Intanto, se sei un insegnante e stai leggendo questo libro, ti ringrazio per il lavoro che fai, per la pazienza e l’impegno dedicati agli studenti, che, come i figli, sono tutt’altro che semplici e tutt’altro che “comprensibili”. Eravamo già complicati noi, per i nostri insegnanti, ma i cambiamenti che ci sono stati negli ultimi anni, la velocità con la quale sono cambiate le abitudini le tecnologie, le comunicazioni, la vita sociale hanno ulteriormente scombussolato tutto. Solo adesso iniziamo a capire questi cambiamenti e ad adattarci ad essi.
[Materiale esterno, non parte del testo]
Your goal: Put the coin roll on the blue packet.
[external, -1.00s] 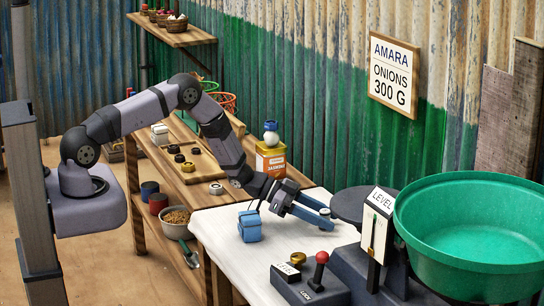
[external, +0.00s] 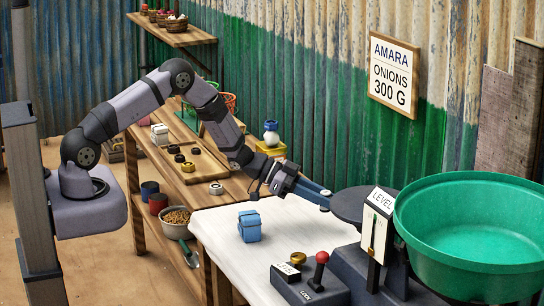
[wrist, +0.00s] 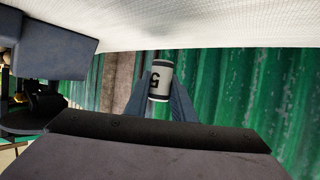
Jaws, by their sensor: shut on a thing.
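The coin roll (wrist: 159,82), a white cylinder with dark ends and a black "5" mark, shows in the wrist view between my gripper's (wrist: 160,95) two fingers. My gripper (external: 325,198) is shut on it. The gripper is above the far right part of the white cloth, close to the dark round plate of the scale. The blue packet (external: 249,226) sits on the white cloth, left of and nearer than the gripper, with nothing on top. It does not show in the wrist view.
The scale's dark plate (external: 364,205), level post (external: 378,225) and green basin (external: 470,230) stand at the right. A control box (external: 310,285) with a red knob is in front. Cloth (external: 285,240) around the packet is clear.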

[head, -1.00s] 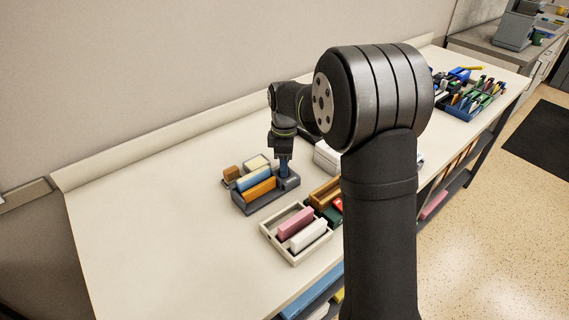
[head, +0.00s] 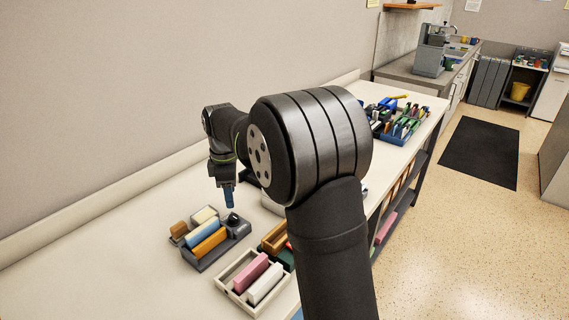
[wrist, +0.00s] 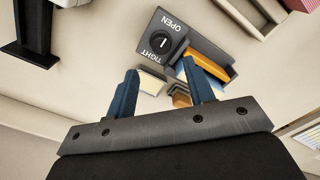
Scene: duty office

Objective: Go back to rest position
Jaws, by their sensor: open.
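My gripper (head: 228,197) hangs above the desk in the head view, pointing down, over the back right of a grey tray (head: 208,262). In the wrist view its two blue fingers stand apart (wrist: 162,82) with nothing held between them. The tray holds a blue block (head: 201,233) and an orange block (head: 209,243). A dark knob (wrist: 159,39) sits on the tray's end panel, marked OPEN and TIGHT. The fingers are clear of the tray and its blocks.
A pale tray (head: 225,283) in front holds pink (head: 250,271) and white (head: 265,284) blocks. A blue organiser (head: 398,136) stands at the far right. The desk's left is clear.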

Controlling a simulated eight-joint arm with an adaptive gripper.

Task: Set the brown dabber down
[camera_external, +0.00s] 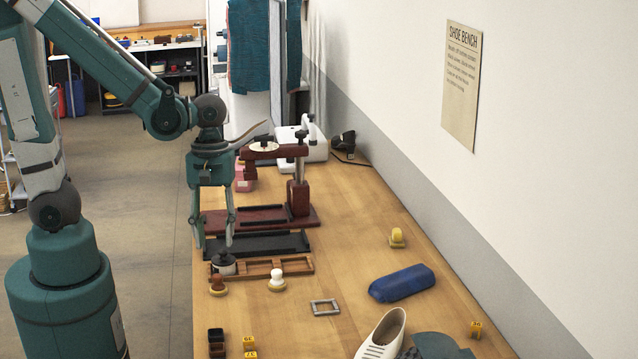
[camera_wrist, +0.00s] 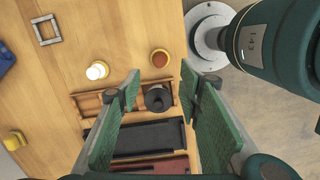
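The brown dabber (camera_external: 217,285) stands on the wooden bench at its left edge, in front of the slotted wooden tray (camera_external: 291,267). In the wrist view the brown dabber (camera_wrist: 160,58) shows as a round brown top on a pale base, just beyond my fingertips. My gripper (camera_external: 214,246) is open and empty, pointing down above the left end of the tray. The wrist view shows its green finger pads (camera_wrist: 161,74) wide apart. A black-knobbed dabber (camera_external: 223,263) sits at the tray's left end, below and between the fingers, with no visible contact.
A white-topped dabber (camera_external: 277,279) stands right of the brown one. Behind the tray are a black tray (camera_external: 270,244) and a dark red press (camera_external: 299,198). A square metal frame (camera_external: 325,307), blue case (camera_external: 402,283) and yellow dabber (camera_external: 397,237) lie right, with bare bench between.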

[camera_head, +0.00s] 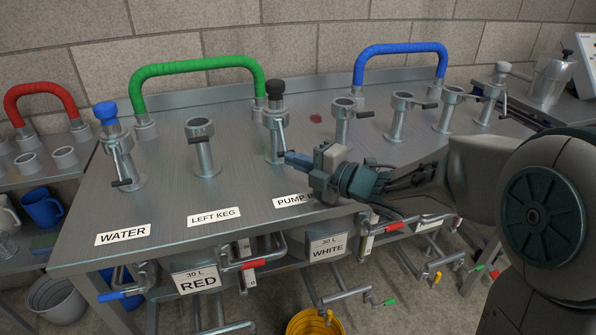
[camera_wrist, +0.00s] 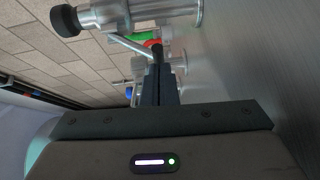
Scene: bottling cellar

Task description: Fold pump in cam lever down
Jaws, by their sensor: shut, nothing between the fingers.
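The pump in post (camera_head: 274,142) is a metal stand with a black-capped coupling (camera_head: 274,92), behind the partly hidden "PUMP I…" label (camera_head: 293,199). Its cam lever (camera_head: 283,135) is a thin rod slanting down the post's right side, its lower end close to my gripper. My gripper (camera_head: 288,158) is shut and empty, beside the post on its right. In the wrist view my shut fingers (camera_wrist: 157,70) point at the lever's dark tip (camera_wrist: 156,51); whether they touch it I cannot tell. The coupling's metal body (camera_wrist: 155,12) and black knob (camera_wrist: 65,20) are at the top.
A water post (camera_head: 122,158) with a blue cap and a bare left keg post (camera_head: 203,152) stand to the left. Several more posts with levers, such as this one (camera_head: 341,120), stand to the right. Green (camera_head: 195,66) and blue (camera_head: 400,50) hoses arch behind.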

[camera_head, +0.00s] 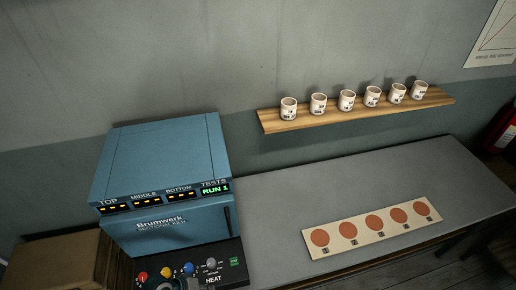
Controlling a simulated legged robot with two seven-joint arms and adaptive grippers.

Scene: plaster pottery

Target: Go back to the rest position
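Neither of my grippers shows in the head view. A grey rounded shape (178,284) is cut off by the bottom edge in front of the kiln's knobs; I cannot tell what it is. The blue kiln (165,160) stands at the left with its front door closed. Its display reads RUN 1 under TESTS, with orange dashes under TOP, MIDDLE and BOTTOM.
Several white labelled cups stand in a row on the wooden wall shelf (350,122). A pale board (357,243) with several orange-brown discs lies on the grey table (290,195). A control panel (235,277) has coloured knobs. A cardboard box (55,262) is at left.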

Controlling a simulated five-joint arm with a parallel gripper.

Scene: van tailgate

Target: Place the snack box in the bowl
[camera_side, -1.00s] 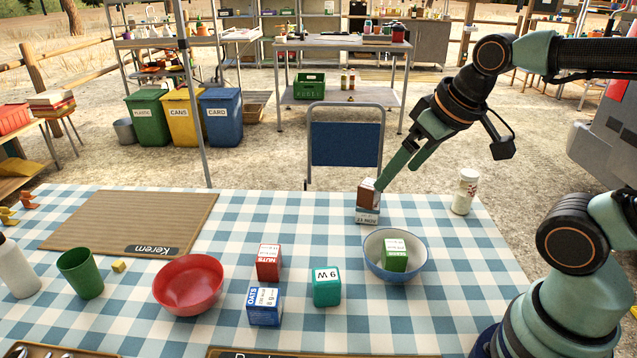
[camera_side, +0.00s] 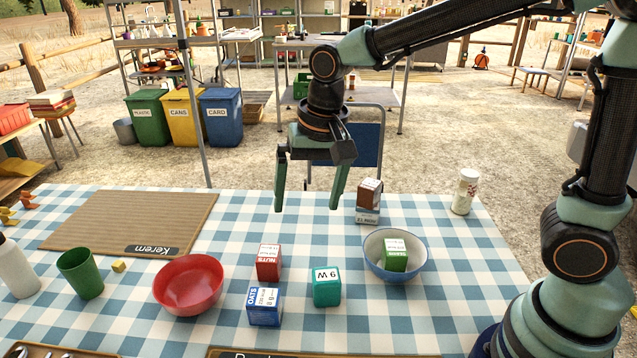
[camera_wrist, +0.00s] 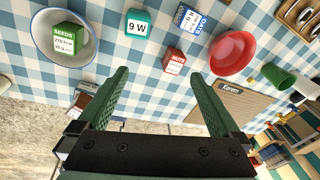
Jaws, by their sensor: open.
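Several small boxes are in view: a red NUTS box (camera_side: 268,262), a blue OATS box (camera_side: 264,304), a teal 9 W box (camera_side: 326,287), and a brown box (camera_side: 370,192) on top of a grey-white box (camera_side: 367,215). A green SEEDS box (camera_side: 396,254) sits inside the white bowl with a blue outside (camera_side: 377,270); both show in the wrist view, the SEEDS box (camera_wrist: 66,40) inside the bowl (camera_wrist: 40,28). A red bowl (camera_side: 188,284) is empty. My gripper (camera_side: 307,203) is open and empty, pointing down above the table's far part, left of the brown box.
A brown mat marked Kerem (camera_side: 130,222) lies at the back left. A green cup (camera_side: 80,272), a small yellow cube (camera_side: 119,266) and a white bottle (camera_side: 18,270) stand at the left. A white-lidded jar (camera_side: 464,192) stands at the back right.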

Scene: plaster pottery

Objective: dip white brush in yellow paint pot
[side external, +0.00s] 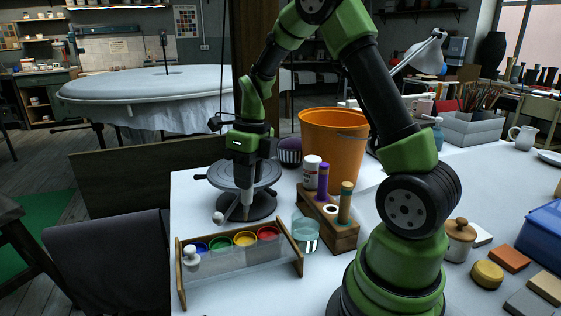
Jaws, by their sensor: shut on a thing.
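My gripper (245,190) points down and is shut on a slim pale brush (246,212); most of the brush is hidden between the jaws. Its lower end hangs above or just behind the yellow paint pot (245,239), apart from the paint as far as I can see. The yellow pot sits in a wooden-ended rack (299,252) with a clear front, between a green pot (221,243) on its left and a red pot (267,233) on its right. A blue pot (198,247) is at the left end.
A grey turntable (215,177) stands behind my gripper. A glass cup (306,236) stands right of the rack, close to a wooden block (345,237) holding bottles and sticks. An orange bucket (325,135) is behind it.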

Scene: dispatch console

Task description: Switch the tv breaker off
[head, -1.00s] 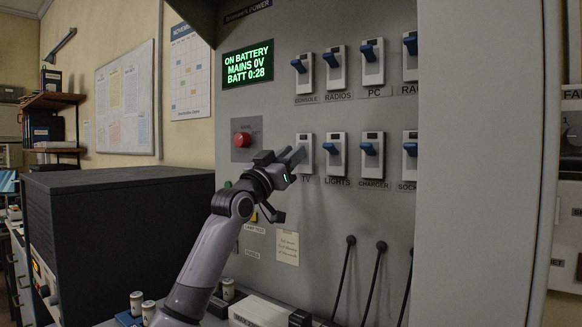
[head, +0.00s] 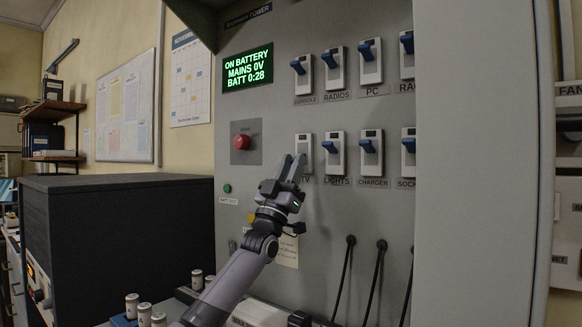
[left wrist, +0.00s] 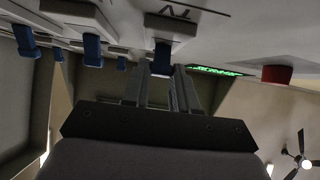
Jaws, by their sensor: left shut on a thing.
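The tv breaker (head: 306,142) is a white switch in the lower row of the grey panel, above its TV label. My left gripper (head: 293,168) reaches up to it from below, and its fingers cover the breaker's lever in the head view. In the left wrist view, the breaker's blue lever (left wrist: 161,57) shows at the tips of the fingers of my left gripper (left wrist: 160,88). The gripper is shut on this lever. The lever's exact position is hard to judge behind the fingers. My right gripper is not in view.
The lights breaker (head: 337,152) is close on the right, with more breakers beyond and above. A red button (head: 242,142) is to the left. A green screen (head: 248,66) reads ON BATTERY.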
I miei complimenti sinceri.
Più che l’applicazione del metodo, che puoi prendere dagli stessi consigli per i genitori, per voi insegnanti ho semplicemente qualche consiglio extra, linee guida per assicurarvi di dare il meglio e di far esprimere al meglio i vostri studenti. Ecco le linee guida:
- Dare la possibilità agli studenti di rimediare;
- Evitare etichette “fisse”, perché le etichette fisse non esistono.
Non siamo alberi, siamo persone e cambiamo, per lo meno possiamo cambiare se vogliamo. Credete di no? Il punto non è se succede spesso o di rado, il punto è che può succedere, ci sono studenti che cambiano, migliorano, recuperano (così come ci sono quelli che peggiorano, ovviamente).
- Votare la prestazione, mai la persona per non minarne l’identità e tenerne alta l’autostima.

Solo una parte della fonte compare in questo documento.